Ce respect absolu des droits de la défense et de l’intégrité même de la personne du défenseur comme de son cabinet me paraît d’autant plus nécessaire à l’équilibre de la Démocratie que les magistrats peuvent à tout moment requérir la puissance publique et s’adosser à la force de l’Etat alors que l’avocat, lui, n’a que son talent, son travail et le code de procédure pénale pour obtenir le respect du droit et donc la justice.
L’avocat et les secrets qu’il détient, dès lors qu’ils lui ont été confiés par ses clients, devraient pouvoir bénéficier de garanties qui les mettent à l’abri de l’abus de pouvoir.
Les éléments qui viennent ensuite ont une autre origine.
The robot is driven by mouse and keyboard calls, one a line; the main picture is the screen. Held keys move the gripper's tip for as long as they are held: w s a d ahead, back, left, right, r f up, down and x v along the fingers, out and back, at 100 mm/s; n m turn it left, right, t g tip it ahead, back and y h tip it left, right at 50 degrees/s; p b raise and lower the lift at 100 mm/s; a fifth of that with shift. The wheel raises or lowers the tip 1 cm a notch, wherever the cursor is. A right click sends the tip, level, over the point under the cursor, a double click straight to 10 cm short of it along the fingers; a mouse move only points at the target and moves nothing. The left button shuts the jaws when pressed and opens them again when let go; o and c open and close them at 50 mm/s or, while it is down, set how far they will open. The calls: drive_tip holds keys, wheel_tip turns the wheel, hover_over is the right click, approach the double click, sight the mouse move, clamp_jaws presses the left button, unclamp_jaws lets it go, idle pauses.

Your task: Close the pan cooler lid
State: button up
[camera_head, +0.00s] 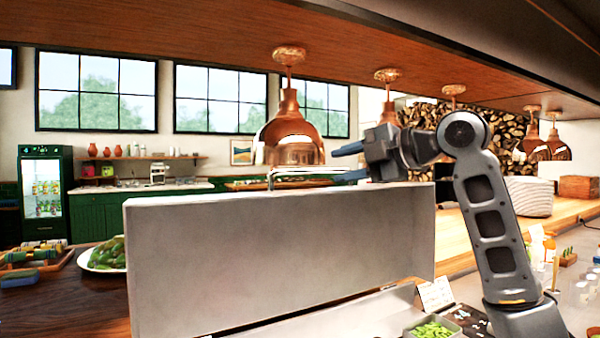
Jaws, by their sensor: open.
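The pan cooler lid (270,262) is a large grey metal panel. It stands open, close to upright, across the middle of the view. A slim silver bar (300,170), seemingly its handle, shows just above its top edge. My gripper (338,165) is open with blue fingers pointing left, at the level of the lid's top edge near the right end of the bar. Nothing shows between the fingers. I cannot tell whether a finger touches the bar. Most of the cooler's inside is hidden below the view.
A small container of green pieces (433,327) and a white card (436,294) sit at the lower right. A plate of greens (103,257) stands left of the lid. Copper lamps hang overhead, one (290,135) behind the bar. A wooden counter (462,245) runs behind my arm.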

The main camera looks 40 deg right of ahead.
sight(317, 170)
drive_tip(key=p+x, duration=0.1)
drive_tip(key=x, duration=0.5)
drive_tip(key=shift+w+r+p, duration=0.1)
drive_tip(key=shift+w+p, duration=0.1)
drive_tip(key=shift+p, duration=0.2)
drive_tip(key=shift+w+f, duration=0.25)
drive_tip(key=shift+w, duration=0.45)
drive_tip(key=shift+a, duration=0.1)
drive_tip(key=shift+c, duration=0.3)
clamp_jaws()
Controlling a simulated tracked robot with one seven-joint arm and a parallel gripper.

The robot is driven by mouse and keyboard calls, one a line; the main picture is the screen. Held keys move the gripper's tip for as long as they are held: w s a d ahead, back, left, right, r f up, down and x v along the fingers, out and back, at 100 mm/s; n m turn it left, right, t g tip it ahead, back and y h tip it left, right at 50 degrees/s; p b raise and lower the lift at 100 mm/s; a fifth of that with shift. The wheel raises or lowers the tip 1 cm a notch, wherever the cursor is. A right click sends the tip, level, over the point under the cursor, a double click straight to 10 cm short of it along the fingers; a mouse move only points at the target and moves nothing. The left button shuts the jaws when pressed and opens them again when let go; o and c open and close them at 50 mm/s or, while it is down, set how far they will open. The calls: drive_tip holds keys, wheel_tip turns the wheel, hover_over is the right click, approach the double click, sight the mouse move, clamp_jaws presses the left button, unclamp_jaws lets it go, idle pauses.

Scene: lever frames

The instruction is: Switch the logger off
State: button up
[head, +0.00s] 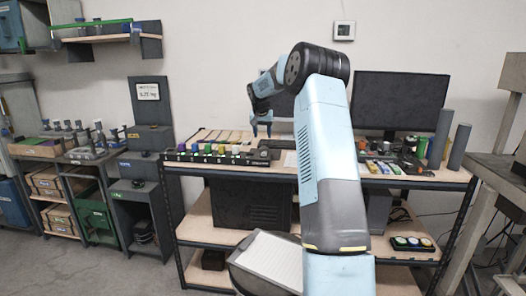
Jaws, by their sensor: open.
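My gripper (262,134) is open and points down above the left part of the workbench (420,180), with nothing between its fingers. A dark strip with a row of coloured blocks (208,156) lies along the bench's front edge, below and left of my gripper. I cannot make out a label that names the logger, and its switch is too small to tell. My blue arm covers the middle of the bench.
Two dark monitors stand at the bench's back; the right monitor (399,101) is clear of my arm. Dark cylinders (459,147) stand at the bench's right end. Lever-like parts (88,135) stand on the left bench. A grey frame (490,180) rises at the right.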

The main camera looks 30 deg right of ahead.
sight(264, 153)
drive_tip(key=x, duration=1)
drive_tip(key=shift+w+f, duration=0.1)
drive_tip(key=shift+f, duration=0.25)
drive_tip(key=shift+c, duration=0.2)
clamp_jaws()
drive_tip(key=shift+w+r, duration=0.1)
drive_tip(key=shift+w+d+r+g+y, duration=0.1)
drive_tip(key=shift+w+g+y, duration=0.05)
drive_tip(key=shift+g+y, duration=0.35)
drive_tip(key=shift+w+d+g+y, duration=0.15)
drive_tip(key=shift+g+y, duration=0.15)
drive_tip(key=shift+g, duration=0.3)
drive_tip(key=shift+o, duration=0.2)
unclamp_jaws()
Certes, le bâtonnier est là pour faire respecter ces droits mais ses protestations ou ses remontrances devraient avoir autant de poids, dans l’enceinte d’un Palais de Justice, qu’une sentence de justice.
A l’indépendance des magistrats devrait pouvoir correspondre l’immunité des avocats car la robe noire, dès lors bien sûr, qu’elle est portée pour défendre les droits d’un citoyen et non, bien sûr, les intérêts propres de l’avocat, doit être une armure juridique que nul ne peut se permettre de forcer sauf à porter sciemment le fer au cœur même de l’Etat de Droit.
En effet, comment justifier que dans notre pays le secret des sources du journaliste soit devenu, par la loi, non plus un simple précepte déontologique mais un principe de droit alors que dans le même temps le secret professionnel des avocats peut faire, à tout moment, l’objet d’une perquisition voire d’un interrogatoire dans le cadre d’une garde à vue ?
Comment prétendre, et à bon droit, obtenir d’un côté la sanctuarisation du métier de journaliste et refuser, à l’avocat, au médecin, au prêtre lui-même, le respect du secret professionnel ou de la confession.
La justice doit, bien sûr, chercher la vérité et pour cela elle dispose de moyens d’investigation nombreux et puissants mais elle ne peut ni inventer des intentions en renversant la charge de la preuve, ni arracher par la force et l’intimidation ce qu’elle doit obtenir par l’instruction, la déduction et la confrontation des points de vue.
Mettre la robe noire au dépôt, traiter les avocats en suspects, suspecter la défense de compromission, confondre les intérêts du défenseur avec ceux de son client c’est, je le dis ici avec force, faire de la robe noire le premier linceul de la justice.
Tout au long de votre carrière, cher Jean-Yves, vous avez défendu cet esprit d’un équilibre des pouvoirs au sein même du Palais de Justice.
Tout au long de votre carrière, vous n’avez jamais cessé de plaider et faire respecter les droits de la défense en plaidant pour les droits de vos clients.
Tout au long de votre carrière, vous n’avez cessé de rappeler que la justice se situait des deux côtés de la barre, certes à des hauteurs différentes mais dans une absolue égalité de droit.
En cela vous avez été non seulement un excellent avocat, un fin juriste, une voix forte et exemplaire mais un grand homme de Loi.
Aussi, en vertu des pouvoirs qui me sont conférés, je vous fais Officier dans l’Ordre National de La Légion d’Honneur.